═══ Collected data ═══

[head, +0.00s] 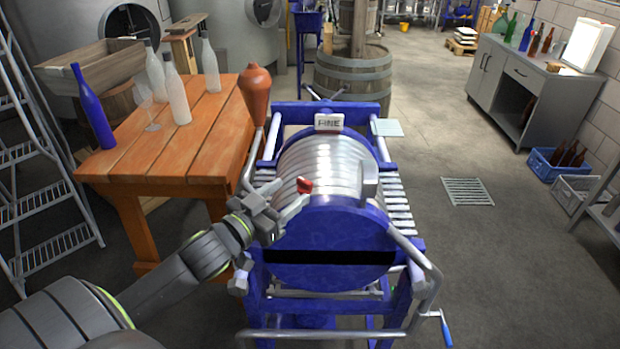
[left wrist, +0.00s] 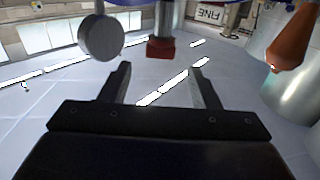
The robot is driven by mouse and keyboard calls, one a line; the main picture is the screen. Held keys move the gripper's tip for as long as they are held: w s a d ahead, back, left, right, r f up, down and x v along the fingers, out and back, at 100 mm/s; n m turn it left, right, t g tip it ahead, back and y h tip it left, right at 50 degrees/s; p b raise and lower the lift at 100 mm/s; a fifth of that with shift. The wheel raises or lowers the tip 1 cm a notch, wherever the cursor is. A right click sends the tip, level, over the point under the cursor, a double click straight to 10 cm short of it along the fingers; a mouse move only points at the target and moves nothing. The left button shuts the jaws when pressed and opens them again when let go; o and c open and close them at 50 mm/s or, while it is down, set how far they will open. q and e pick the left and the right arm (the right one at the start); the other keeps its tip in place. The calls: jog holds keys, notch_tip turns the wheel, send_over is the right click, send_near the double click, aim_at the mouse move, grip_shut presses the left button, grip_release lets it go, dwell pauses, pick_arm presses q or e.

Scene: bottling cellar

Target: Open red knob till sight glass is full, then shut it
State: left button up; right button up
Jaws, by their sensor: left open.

═══

### Do this
Produce an exact copy of each line of data, skipping embedded images.

### Final result
[head, +0.00s] 
[left wrist, +0.00s] 
The robot is driven by mouse and keyboard calls, one a line; the main picture is the screen. Held keys move the gripper's tip for as long as they are held: w s a d ahead, back, left, right, r f up, down and x v along the fingers, out and back, at 100 mm/s; n m turn it left, right, t g tip it ahead, back and y h tip it left, right at 50 degrees/s; p b raise and lower the lift at 100 mm/s; a fifth of that with shift. The wheel raises or lowers the tip 1 cm a notch, wherever the cursor is. A right click sends the tip, level, over the point under the cursor, a double click straight to 10 cm short of it along the fingers; a mouse move only points at the target and moves nothing. The left button shuts the jaws when pressed and opens them again when let go; o and c open and close them at 50 mm/s or, while it is down, set how far they will open. q and e pick the left and the right arm (the right one at the start); the other keeps its tip in place. The calls: jog holds keys, notch_tip turns the wheel, send_over is the right click, send_near the double click, aim_at the mouse move, grip_shut presses the left button, grip_release lets it go, dwell pauses, pick_arm presses q or e.

Scene: bottling cellar

Target: Open red knob till sight glass is full, then shut it
State: left button up; right button up
Jaws, by their sensor: left open.

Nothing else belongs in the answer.